=== AIM ===
Write the data out again, character for character, with no images.

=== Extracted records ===
..........

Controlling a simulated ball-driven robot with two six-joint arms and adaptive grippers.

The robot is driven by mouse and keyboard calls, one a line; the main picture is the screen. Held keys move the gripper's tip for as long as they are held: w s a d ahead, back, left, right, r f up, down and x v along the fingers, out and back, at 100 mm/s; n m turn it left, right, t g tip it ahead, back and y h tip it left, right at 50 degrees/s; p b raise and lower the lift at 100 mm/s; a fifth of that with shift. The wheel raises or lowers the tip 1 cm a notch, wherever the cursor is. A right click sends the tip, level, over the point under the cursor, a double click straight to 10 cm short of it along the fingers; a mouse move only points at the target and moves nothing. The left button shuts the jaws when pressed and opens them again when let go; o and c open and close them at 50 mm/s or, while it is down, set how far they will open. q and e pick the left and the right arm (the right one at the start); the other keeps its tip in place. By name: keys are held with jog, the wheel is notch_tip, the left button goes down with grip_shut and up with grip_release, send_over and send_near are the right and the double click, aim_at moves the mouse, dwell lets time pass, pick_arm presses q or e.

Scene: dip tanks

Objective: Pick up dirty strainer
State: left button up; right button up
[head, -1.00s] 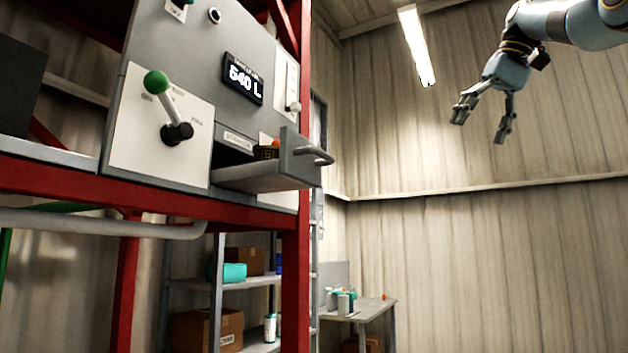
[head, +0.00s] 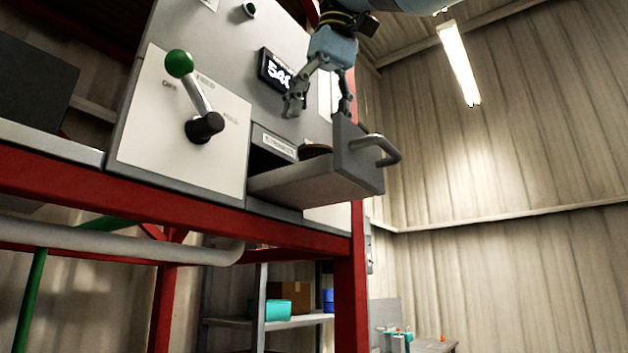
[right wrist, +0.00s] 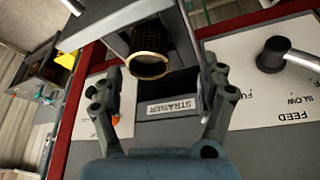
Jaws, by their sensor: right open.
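The strainer (right wrist: 148,64) is a dark mesh cup with a brass-coloured rim. It sits in the pulled-out drawer (head: 318,182), and in the head view only its top edge (head: 315,150) shows above the drawer side. The slot behind carries a label reading STRAINER (right wrist: 172,106). My right gripper (head: 318,112) is open and empty, above the drawer and pointing down. In the right wrist view its two fingers (right wrist: 163,98) stand apart, with the strainer ahead between them. How dirty the mesh is cannot be told. My left gripper is not in view.
The drawer front has a grey handle (head: 378,148). A green-knobbed lever (head: 190,90) stands on the panel left of the drawer. A digital display (head: 278,70) is partly behind my right gripper. A red frame (head: 200,205) runs below. Open room lies right of the drawer.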

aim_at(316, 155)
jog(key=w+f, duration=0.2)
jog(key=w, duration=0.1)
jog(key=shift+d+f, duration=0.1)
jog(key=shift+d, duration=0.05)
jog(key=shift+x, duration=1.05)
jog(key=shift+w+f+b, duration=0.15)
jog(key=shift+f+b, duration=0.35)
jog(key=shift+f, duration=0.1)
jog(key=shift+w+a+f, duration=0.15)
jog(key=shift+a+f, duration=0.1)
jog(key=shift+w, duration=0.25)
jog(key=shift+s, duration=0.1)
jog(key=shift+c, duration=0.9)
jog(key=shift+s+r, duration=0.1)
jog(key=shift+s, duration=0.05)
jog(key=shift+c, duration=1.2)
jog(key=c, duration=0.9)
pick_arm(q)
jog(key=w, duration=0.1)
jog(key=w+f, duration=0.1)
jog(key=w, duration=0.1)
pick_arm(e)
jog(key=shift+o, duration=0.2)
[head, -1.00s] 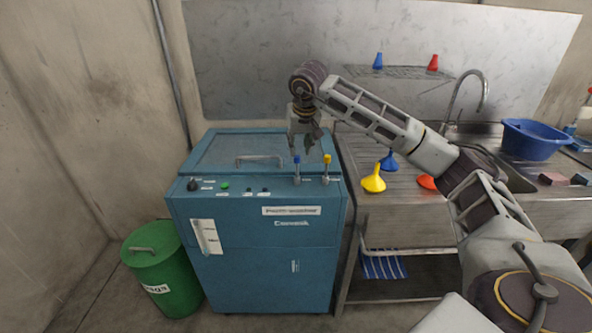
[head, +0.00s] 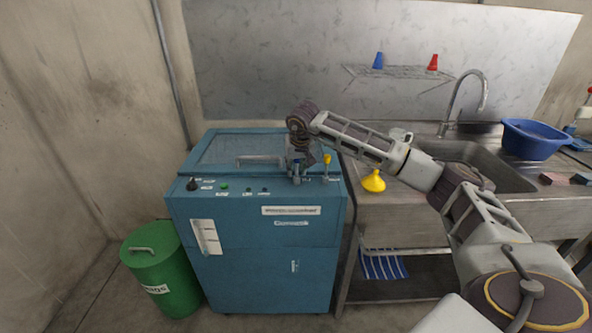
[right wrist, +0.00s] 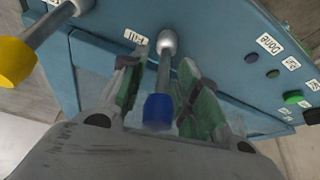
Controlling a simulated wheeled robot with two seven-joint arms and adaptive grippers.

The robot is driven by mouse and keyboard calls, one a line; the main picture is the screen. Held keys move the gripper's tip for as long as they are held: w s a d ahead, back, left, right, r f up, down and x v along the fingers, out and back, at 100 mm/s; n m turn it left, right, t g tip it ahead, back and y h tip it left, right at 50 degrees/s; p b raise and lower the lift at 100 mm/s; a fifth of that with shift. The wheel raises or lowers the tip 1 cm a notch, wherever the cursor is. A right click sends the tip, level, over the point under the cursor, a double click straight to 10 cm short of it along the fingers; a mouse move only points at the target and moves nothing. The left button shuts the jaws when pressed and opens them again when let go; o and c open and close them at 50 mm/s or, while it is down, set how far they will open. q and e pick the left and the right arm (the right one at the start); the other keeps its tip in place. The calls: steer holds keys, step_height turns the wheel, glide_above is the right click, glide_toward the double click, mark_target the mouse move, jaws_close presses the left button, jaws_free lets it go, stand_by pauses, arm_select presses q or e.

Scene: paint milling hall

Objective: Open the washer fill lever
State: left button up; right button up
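The washer (head: 255,235) is a blue cabinet with a lid and a sloped control panel. Its fill lever (right wrist: 158,108) has a metal stem and a blue tip, beside a label that reads FILL. My right gripper (right wrist: 160,65) is open, with one finger on each side of the stem and visible gaps to it. In the head view the right gripper (head: 298,166) is low over the panel and mostly hides the blue tip. A yellow-tipped lever (head: 327,165) stands just to the right; it also shows in the right wrist view (right wrist: 18,62). My left gripper is not in view.
The lid handle (head: 260,160) is close behind the gripper. A steel sink counter (head: 395,210) with a yellow funnel (head: 373,181) stands right. A green bin (head: 160,270) stands left.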

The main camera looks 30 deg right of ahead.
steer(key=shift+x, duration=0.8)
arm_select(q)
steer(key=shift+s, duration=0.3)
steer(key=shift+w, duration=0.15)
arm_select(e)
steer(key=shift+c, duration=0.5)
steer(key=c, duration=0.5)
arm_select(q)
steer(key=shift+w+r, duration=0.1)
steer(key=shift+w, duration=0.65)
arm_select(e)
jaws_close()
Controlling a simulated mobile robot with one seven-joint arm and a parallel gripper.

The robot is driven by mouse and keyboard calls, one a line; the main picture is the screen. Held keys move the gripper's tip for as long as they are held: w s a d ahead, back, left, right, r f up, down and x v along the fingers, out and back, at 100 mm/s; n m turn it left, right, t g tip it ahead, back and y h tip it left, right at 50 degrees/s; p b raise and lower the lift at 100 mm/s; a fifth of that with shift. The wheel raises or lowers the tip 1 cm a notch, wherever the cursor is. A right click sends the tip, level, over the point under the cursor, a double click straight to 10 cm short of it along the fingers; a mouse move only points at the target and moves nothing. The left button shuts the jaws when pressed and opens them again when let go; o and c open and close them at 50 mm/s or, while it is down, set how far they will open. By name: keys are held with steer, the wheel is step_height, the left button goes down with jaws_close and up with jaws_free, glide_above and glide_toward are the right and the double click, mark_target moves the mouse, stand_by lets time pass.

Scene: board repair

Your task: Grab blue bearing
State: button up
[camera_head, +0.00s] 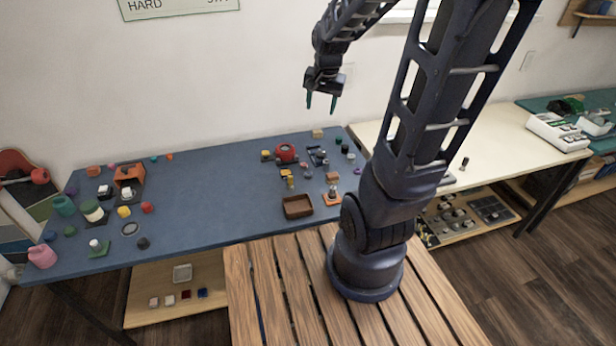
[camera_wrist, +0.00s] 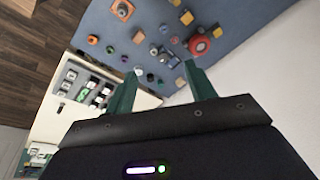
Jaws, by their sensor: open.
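My gripper (camera_head: 321,103) is open and empty, held high above the back of the blue table, with its fingers pointing down. In the wrist view my gripper (camera_wrist: 161,71) shows two green fingers spread apart with nothing between them. I cannot clearly pick out a blue bearing; the small parts are too small to tell. A purple ring (camera_head: 357,171) lies near the table's right edge and also shows in the wrist view (camera_wrist: 124,59). A dark blue part (camera_wrist: 150,77) appears between the fingertips in the wrist view, well below them.
The blue table (camera_head: 225,190) has a clear middle. A red round part (camera_head: 285,152), a brown tray (camera_head: 298,206) and several small parts stand at its right. More parts crowd its left, around an orange machine (camera_head: 128,175). A cream table (camera_head: 485,150) adjoins on the right.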

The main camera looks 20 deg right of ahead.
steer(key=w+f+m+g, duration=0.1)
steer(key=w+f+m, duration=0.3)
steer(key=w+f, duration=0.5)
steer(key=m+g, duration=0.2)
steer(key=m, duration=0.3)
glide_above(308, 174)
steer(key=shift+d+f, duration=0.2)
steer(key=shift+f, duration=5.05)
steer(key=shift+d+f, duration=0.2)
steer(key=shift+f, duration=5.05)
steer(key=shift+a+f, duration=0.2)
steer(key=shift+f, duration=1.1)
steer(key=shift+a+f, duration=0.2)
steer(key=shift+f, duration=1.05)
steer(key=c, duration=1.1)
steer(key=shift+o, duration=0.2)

..........

=== EXERCISE RESPONSE ===
Controlling a simulated ball-driven robot with two six-joint arms and adaptive grippers.

The robot is driven by mouse and keyboard calls, one a line; the main picture is the screen. Held keys move the gripper's tip for as long as they are held: w s a d ahead, back, left, right, r f up, down and x v along the fingers, out and back, at 100 mm/s; n m turn it left, right, t g tip it ahead, back and y h tip it left, right at 50 degrees/s; p b raise and lower the lift at 100 mm/s; a fifth of that with shift. The wheel raises or lowers the tip 1 cm a notch, wherever the cursor is. A right click sends the tip, level, over the point under the cursor, a double click straight to 10 cm short of it along the fingers; a mouse move only points at the target and moves nothing. The left button shuts the jaws when pressed and opens them again when let go; o and c open and close them at 50 mm/s or, while it is down, set how far they will open. q and e pick the left and the right arm (the right one at the start); the other keeps its tip in place. By name: keys are held with jog, the wheel is notch_tip, the left button goes down with grip_shut and up with grip_release, send_over and send_near are the right and the double click, aim_at moves the mouse, dwell lets time pass, pick_arm presses q or e.

Scene: dip tanks

Objective: Pick up dirty strainer
State: left button up; right button up
[head, -1.00s] 
[head, +0.00s] 
[right wrist, +0.00s] 
Jaws, by their sensor: right open.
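The strainer (right wrist: 148,64) is a dark mesh cup with a brass-coloured rim. It sits in the pulled-out drawer (head: 318,182), and in the head view only its top edge (head: 315,150) shows above the drawer side. The slot behind carries a label reading STRAINER (right wrist: 172,106). My right gripper (head: 318,112) is open and empty, above the drawer and pointing down. In the right wrist view its two fingers (right wrist: 163,98) stand apart, with the strainer ahead between them. How dirty the mesh is cannot be told. My left gripper is not in view.
The drawer front has a grey handle (head: 378,148). A green-knobbed lever (head: 190,90) stands on the panel left of the drawer. A digital display (head: 278,70) is partly behind my right gripper. A red frame (head: 200,205) runs below. Open room lies right of the drawer.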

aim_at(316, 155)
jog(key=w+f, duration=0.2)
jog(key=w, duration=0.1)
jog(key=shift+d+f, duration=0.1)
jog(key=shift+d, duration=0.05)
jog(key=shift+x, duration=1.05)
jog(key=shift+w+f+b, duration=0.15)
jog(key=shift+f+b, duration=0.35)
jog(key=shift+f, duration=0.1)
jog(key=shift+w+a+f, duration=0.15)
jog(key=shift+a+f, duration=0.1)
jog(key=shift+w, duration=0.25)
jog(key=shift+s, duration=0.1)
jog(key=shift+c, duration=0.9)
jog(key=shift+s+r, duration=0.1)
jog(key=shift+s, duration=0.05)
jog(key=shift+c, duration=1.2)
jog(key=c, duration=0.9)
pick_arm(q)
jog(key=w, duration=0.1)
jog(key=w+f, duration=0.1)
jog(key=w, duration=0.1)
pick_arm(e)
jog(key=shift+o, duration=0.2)
[head, -1.00s] 
[head, +0.00s] 
[right wrist, +0.00s] 
Controlling a simulated wheeled robot with two seven-joint arms and adaptive grippers.

The robot is driven by mouse and keyboard calls, one a line; the main picture is the screen. Held keys move the gripper's tip for as long as they are held: w s a d ahead, back, left, right, r f up, down and x v along the fingers, out and back, at 100 mm/s; n m turn it left, right, t g tip it ahead, back and y h tip it left, right at 50 degrees/s; p b raise and lower the lift at 100 mm/s; a fifth of that with shift. The wheel raises or lowers the tip 1 cm a notch, wherever the cursor is. A right click sends the tip, level, over the point under the cursor, a double click straight to 10 cm short of it along the fingers; a mouse move only points at the target and moves nothing. The left button shuts the jaws when pressed and opens them again when let go; o and c open and close them at 50 mm/s or, while it is down, set how far they will open. q and e pick the left and the right arm (the right one at the start); the other keeps its tip in place. The calls: steer holds keys, step_height turns the wheel, glide_above is the right click, glide_toward the double click, mark_target the mouse move, jaws_close presses the left button, jaws_free lets it go, stand_by pauses, arm_select presses q or e.

Scene: paint milling hall

Objective: Open the washer fill lever
State: left button up; right button up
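The washer (head: 255,235) is a blue cabinet with a lid and a sloped control panel. Its fill lever (right wrist: 158,108) has a metal stem and a blue tip, beside a label that reads FILL. My right gripper (right wrist: 160,65) is open, with one finger on each side of the stem and visible gaps to it. In the head view the right gripper (head: 298,166) is low over the panel and mostly hides the blue tip. A yellow-tipped lever (head: 327,165) stands just to the right; it also shows in the right wrist view (right wrist: 18,62). My left gripper is not in view.
The lid handle (head: 260,160) is close behind the gripper. A steel sink counter (head: 395,210) with a yellow funnel (head: 373,181) stands right. A green bin (head: 160,270) stands left.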

The main camera looks 30 deg right of ahead.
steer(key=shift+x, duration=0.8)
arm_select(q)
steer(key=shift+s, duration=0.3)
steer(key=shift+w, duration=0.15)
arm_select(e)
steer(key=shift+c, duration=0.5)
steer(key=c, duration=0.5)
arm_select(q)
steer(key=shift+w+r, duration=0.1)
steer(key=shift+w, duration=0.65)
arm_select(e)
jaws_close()
Controlling a simulated mobile robot with one seven-joint arm and a parallel gripper.

The robot is driven by mouse and keyboard calls, one a line; the main picture is the screen. Held keys move the gripper's tip for as long as they are held: w s a d ahead, back, left, right, r f up, down and x v along the fingers, out and back, at 100 mm/s; n m turn it left, right, t g tip it ahead, back and y h tip it left, right at 50 degrees/s; p b raise and lower the lift at 100 mm/s; a fifth of that with shift. The wheel raises or lowers the tip 1 cm a notch, wherever the cursor is. A right click sends the tip, level, over the point under the cursor, a double click straight to 10 cm short of it along the fingers; a mouse move only points at the target and moves nothing. The left button shuts the jaws when pressed and opens them again when let go; o and c open and close them at 50 mm/s or, while it is down, set how far they will open. By name: keys are held with steer, the wheel is step_height, the left button goes down with jaws_close and up with jaws_free, glide_above and glide_toward are the right and the double click, mark_target moves the mouse, stand_by lets time pass.

Scene: board repair

Your task: Grab blue bearing
State: button up
[camera_head, +0.00s] 
[camera_wrist, +0.00s] 
Jaws, by their sensor: open.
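My gripper (camera_head: 321,103) is open and empty, held high above the back of the blue table, with its fingers pointing down. In the wrist view my gripper (camera_wrist: 161,71) shows two green fingers spread apart with nothing between them. I cannot clearly pick out a blue bearing; the small parts are too small to tell. A purple ring (camera_head: 357,171) lies near the table's right edge and also shows in the wrist view (camera_wrist: 124,59). A dark blue part (camera_wrist: 150,77) appears between the fingertips in the wrist view, well below them.
The blue table (camera_head: 225,190) has a clear middle. A red round part (camera_head: 285,152), a brown tray (camera_head: 298,206) and several small parts stand at its right. More parts crowd its left, around an orange machine (camera_head: 128,175). A cream table (camera_head: 485,150) adjoins on the right.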

The main camera looks 20 deg right of ahead.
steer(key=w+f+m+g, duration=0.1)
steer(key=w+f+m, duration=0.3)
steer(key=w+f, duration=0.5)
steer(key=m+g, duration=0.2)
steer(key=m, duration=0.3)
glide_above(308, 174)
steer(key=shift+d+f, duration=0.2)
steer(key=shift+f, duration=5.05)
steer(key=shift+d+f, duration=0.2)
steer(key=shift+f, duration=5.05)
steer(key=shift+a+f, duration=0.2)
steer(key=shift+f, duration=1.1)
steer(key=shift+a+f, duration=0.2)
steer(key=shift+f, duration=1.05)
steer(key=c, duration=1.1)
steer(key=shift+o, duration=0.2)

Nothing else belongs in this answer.